Andrea Röpke, blick nach rechts
Braune Kulturevents sind für völkische und neonazistische Gruppen identitätsstiftende Rituale. Mit einbezogen in die Zeremonien werden längst auch die Kinder.
Brauchtumsfeiern wie Sonnenwenden oder Erntedankfeste stärken die Neonazi-Szene nach innen. Nach dem Vorbild des Dritten Reiches soll die Gesinnungsgemeinschaft durch gemeinsame Rituale für die ganze Familie gefestigt werden. Im Nationalsozialismus galt der „Nährstand“, also die Bauern, als tragende Säule der „Volksgemeinschaft“. 1933 nahmen eine halbe Million Menschen am „Deutschen Erntedankfest“ mit Adolf Hitler am Bückeberg bei Hameln teil. Das Motto lautete: „Blut – Boden – Arbeit“. Im Laufe der Jahre stiegen die Zahlen auf über 1,3 Millionen Teilnehmer aus dem gesamten Reichsgebiet. „Im Rausch der feierlichen Atmosphäre des öffentlichen Festes steigerte sich die Empfänglichkeit des Publikums“, beschreibt der Historiker Bernd Sösemann die Zeremonie in seinem Artikel „Wie die Nazis ihr Erntedankfest erfanden“ („Welt-Online“ vom 14. Oktober 2008).
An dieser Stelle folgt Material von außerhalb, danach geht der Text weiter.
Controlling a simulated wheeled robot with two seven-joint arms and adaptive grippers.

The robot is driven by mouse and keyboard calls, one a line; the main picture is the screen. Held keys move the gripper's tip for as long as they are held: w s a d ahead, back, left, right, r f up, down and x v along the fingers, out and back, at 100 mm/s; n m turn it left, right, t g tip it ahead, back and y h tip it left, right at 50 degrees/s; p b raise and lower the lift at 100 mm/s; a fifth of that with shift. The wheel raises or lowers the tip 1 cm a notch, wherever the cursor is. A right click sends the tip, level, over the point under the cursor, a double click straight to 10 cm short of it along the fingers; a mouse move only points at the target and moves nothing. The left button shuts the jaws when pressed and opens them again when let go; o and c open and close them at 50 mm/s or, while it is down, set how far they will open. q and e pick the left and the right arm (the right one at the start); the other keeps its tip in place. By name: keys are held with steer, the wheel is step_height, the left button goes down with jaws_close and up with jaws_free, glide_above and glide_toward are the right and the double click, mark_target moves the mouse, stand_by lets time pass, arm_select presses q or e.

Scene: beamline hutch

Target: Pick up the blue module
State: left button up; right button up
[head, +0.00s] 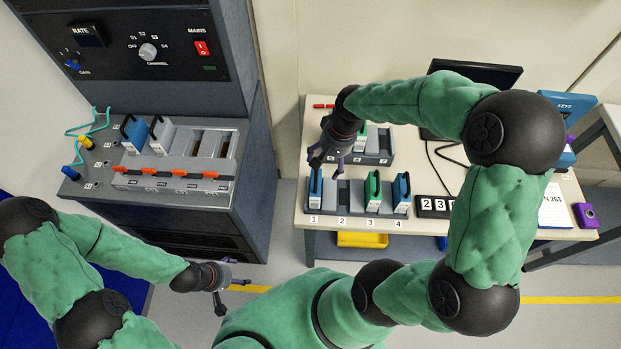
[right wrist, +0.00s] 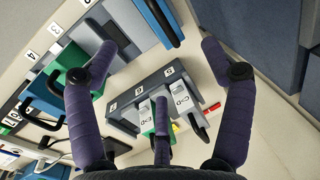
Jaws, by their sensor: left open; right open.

Das Ritual auf dem Bückeberg zählt für Historiker heute mit zu den „Orten des schönen Scheins“.
In den letzten Jahrzehnten wurden Brauchtumsfeiern überwiegend von völkischen und heidnischen Gruppen im Kern der Neonazi-Szene zelebriert. Doch zunehmend beteiligen sich nun auch Anhänger radikaler Freier Kameradschaften an diesen identitätsstiftenden Ritualen. Auch sie wissen: Bei braunen Kulturevents auf privatem Gelände ist man ungestört unter seinesgleichen. „Dieses Wochenende der Gemeinschaft, der völkischen Tradition, gibt uns allen Kraft“ schwärmt einer der Mitorganisatoren, genannt „Eichenlaub“ im neonazistischen Thiazi-Forum.